Authors: Silvaneo dos Santos Jr. [aut, cre], Layla Parast [aut]
Maintainer: Silvaneo dos Santos Jr. <[email protected]>
License: GPL (>= 3)
Version: 0.0.5
Built: 2026-06-05 06:10:18 UTC
Source: https://github.com/silvaneojunior/onlinesurr

Help Index


Fit marginal and conditional state-space models for longitudinal surrogate evaluation

Description

Fits two Gaussian state-space models (Dynamic Linear Models) to jointly longitudinal outcome data: (i) a marginal model for the outcome trajectory given treatment and time, and (ii) a conditional model that additionally adjusts for a user-specified surrogate structure. The function returns per-time treatment-effect estimates from both models and subject-level bootstrap draws obtained via subject-level resampling.

Usage

fit.surr(
  formula,
  id,
  surrogate,
  treat,
  data = NULL,
  time = NULL,
  N.boots = 2000,
  verbose = 1,
  D.local = 0.8
)

Arguments

formula

An object of class formula describing the fixed-effects mean structure for the primary outcome. The left-hand side must be the outcome variable. Internally, the right-hand side is augmented to include treatment-by-time fixed effects.

id

A variable (unquoted) identifying subjects. Each subject must have at most one measurement per time value.

surrogate

A formula describing the surrogate structure to be included in the conditional model. May be provided either as a formula (e.g., ~ s1 + s2) or as a string that can be coerced to a formula.

treat

A variable (unquoted) indicating treatment assignment. Must encode exactly two treatment levels after coercion to a factor.

data

A data.frame containing all variables referenced in formula, id, treat, surrogate, and (optionally) time.

time

Optional variable (unquoted) giving the measurement time index. Must be numeric and equally spaced across observed time points. If NULL, an equally spaced within-subject index is created in the current row order (with a warning).

N.boots

Integer number of subject-level bootstrap replicates. Each replicate resamples subjects with replacement and recombines subject-specific sufficient quantities to form bootstrap draws of the fixed effects.

verbose

Logical scalar indicating whether to print progress information during model fitting. If TRUE, progress updates are shown; if FALSE, no progress output is produced.

D.local

Numeric, a number between 0 and 1 indicating the discount factor to be used for the random effect block. This factor controls how smooth the random effect evolve over time. A discount factor of 1 means that the random effects do not change over time, so that each individual has its own local level, but that level is the same for all times. A discount factor of 0 is not acceptable (the kDGLM package will replace it by 1), but values closer to 0 imply in a more flexible dynamic. See West and Harrison (1997) or the appendix in dos Santos Jr. and Parast (2026) for instructions on how to specify the discount factor.

Details

The implementation follows a two-model decomposition used for estimating longitudinal treatment effects and surrogate-adjusted (residual) treatment effects in a state-space framework.

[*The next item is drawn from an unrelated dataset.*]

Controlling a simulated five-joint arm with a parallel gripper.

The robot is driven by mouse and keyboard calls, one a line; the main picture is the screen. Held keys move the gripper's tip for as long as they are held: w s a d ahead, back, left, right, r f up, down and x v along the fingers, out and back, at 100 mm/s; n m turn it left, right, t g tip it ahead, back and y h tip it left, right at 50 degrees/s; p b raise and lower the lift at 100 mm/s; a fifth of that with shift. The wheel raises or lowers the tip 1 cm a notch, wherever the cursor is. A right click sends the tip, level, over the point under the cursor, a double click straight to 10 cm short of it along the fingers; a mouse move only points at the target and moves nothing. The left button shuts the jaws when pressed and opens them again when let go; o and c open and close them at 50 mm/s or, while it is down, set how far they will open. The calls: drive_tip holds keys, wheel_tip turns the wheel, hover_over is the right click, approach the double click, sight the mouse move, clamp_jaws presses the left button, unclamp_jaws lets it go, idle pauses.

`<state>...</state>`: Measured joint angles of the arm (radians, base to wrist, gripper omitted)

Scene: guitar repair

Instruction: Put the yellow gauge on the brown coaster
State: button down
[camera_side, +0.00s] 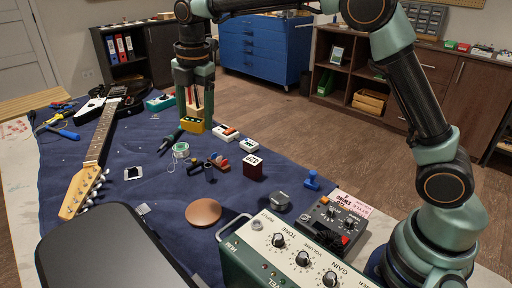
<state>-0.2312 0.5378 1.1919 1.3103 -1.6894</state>
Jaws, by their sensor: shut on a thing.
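The yellow gauge (193,127) is a small yellow block with a dark top, at the back middle of the blue mat. My gripper (194,117) points straight down over it, its fingers closed on the gauge. I cannot tell whether the gauge touches the mat or hangs just above it. The brown coaster (204,212) is a flat round copper-brown disc at the front middle of the mat. Nothing lies on it. My gripper and the gauge are well behind it and apart from it.
A dark red box (253,167) and small colored parts (217,161) lie between gauge and coaster. A guitar (104,128) lies at left, a black case (110,250) at front left, an amplifier (285,252) at front right.

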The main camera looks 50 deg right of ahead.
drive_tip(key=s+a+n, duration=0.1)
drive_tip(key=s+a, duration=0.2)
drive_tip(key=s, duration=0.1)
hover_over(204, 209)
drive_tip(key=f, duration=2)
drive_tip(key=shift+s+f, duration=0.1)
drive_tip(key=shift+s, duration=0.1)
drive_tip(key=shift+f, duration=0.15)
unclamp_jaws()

See dos Santos Jr. and Parast (2026) for details on the methodology.

See West and Harrison (1997) for best practices on model specification in the state-space model setting.

Data requirements. The data must have at most one row per subject-time pair; time must be numeric and equally spaced (or omitted, in which case an index is created). Treatment and subject identifiers are coerced to factors with sorted levels.

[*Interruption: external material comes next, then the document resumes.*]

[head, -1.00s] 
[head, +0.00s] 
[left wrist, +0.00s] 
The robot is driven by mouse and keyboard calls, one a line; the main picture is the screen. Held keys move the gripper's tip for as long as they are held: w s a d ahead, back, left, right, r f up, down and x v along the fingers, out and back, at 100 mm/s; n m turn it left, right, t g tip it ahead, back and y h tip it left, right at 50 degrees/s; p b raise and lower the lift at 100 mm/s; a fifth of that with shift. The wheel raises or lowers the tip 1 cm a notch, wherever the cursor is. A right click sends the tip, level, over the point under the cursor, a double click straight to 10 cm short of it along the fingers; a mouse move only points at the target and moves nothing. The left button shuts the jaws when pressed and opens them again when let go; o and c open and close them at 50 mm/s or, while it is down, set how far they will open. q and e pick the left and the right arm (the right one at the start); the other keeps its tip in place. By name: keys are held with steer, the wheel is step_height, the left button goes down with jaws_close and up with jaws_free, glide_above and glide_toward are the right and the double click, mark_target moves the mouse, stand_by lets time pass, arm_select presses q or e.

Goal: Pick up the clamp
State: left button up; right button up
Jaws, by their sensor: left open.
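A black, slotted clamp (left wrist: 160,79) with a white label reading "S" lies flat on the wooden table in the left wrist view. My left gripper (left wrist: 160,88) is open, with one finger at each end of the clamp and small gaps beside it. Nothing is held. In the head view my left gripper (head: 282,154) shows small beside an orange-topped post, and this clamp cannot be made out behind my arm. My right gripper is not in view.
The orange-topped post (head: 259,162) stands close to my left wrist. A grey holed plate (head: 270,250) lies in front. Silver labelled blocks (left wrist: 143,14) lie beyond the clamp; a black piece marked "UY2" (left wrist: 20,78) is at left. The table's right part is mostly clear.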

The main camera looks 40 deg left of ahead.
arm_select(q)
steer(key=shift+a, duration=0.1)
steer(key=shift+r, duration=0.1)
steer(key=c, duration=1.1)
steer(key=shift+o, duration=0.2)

Model structure. The marginal model includes treatment-by-time fixed effects and a subject-specific random-walk component to capture within-subject correlation. The conditional model adds the user-specified surrogate structure to the design, and checks that treatment is not a linear combination of the surrogate design (rank check).

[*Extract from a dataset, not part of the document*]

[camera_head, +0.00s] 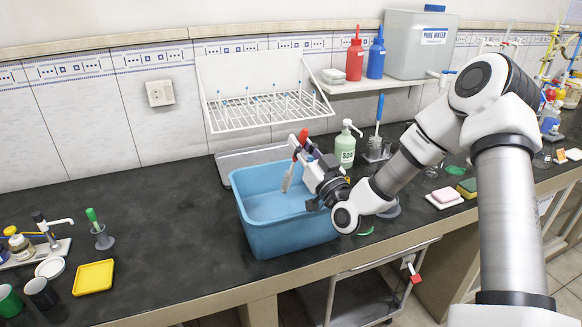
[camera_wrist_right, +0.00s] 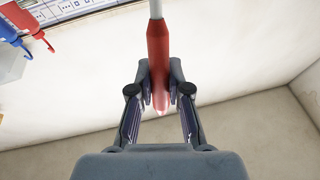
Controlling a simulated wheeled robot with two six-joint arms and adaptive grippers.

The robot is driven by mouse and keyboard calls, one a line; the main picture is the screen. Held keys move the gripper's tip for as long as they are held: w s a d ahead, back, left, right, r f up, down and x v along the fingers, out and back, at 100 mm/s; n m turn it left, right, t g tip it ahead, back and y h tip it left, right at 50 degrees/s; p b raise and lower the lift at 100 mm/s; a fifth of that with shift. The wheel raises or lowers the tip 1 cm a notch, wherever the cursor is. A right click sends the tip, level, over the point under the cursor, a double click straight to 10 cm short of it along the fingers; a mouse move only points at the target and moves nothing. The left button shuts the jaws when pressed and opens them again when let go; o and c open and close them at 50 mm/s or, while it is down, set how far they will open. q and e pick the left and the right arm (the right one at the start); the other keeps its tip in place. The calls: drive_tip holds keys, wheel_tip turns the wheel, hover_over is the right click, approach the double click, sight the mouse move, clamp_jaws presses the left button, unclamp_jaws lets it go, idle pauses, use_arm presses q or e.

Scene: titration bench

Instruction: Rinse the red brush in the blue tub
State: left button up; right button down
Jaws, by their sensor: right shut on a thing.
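The blue tub (camera_head: 290,238) stands on the dark bench at the middle of the head view. My right gripper (camera_head: 302,156) is over the tub's opening, shut on the red handle of the red brush (camera_head: 303,136). The brush is tilted, its red end up and its pale bristle end (camera_head: 287,178) down over or inside the tub; its exact depth is unclear. In the right wrist view, the red handle (camera_wrist_right: 158,48) sits between the fingers of the right gripper (camera_wrist_right: 159,82), with a pale rod running off the top edge. My left gripper is out of view.
A white drying rack (camera_head: 268,112) hangs behind the tub. A green soap bottle (camera_head: 345,148) and a blue-handled brush in a stand (camera_head: 378,130) stand just right of it. Sponges (camera_head: 446,195) lie further right. The bench left of the tub (camera_head: 170,220) is clear.

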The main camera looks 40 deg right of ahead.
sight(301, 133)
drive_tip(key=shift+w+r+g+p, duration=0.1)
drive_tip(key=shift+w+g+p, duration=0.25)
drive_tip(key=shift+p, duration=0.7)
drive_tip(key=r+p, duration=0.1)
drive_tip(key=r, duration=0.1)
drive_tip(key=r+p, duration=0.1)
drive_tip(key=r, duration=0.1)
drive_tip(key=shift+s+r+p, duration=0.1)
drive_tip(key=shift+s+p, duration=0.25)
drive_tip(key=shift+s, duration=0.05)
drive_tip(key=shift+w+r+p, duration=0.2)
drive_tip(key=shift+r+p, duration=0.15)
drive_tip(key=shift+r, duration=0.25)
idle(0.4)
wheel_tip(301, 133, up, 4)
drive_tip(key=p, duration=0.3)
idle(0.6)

Bootstrap. Subjects are resampled with replacement. Subject-specific filtered quantities are computed once and recombined in each bootstrap iteration to reduce computational cost, consistent with a subject-level nonparametric bootstrap strategy for replicated time series.

Value

An object of class "fitted_onlinesurr": a named list with elements $Marginal and $Conditional. Each of these contains:

  • point: the point estimate vector of the treatment effect at each time point.

  • smp: a matrix of bootstrap draws for the treatment effect at each time point, with one column per bootstrap replicate. The draws are generated from the joint distribution of the full vector, thereby accounting for the dependence among different time points. The samples from the marginal (total effect) and conditional (residual effect) models are paired, so that the i-th samples from both models are drawn jointly from the distribution of the estimators.

The object also includes:

  • T: number of unique time points.

  • N: number of subjects.

  • n.fixed: number of fixed-effect coefficients implied by formula for a single subject prior to stacking across subjects.

References

dos Santos Jr. SV, Parast L (2026). “A Causal Framework for Evaluating Jointly Longitudinal Outcomes and Surrogate Markers: A State-Space Approach.” 2604.12882, https://arxiv.org/abs/2604.12882.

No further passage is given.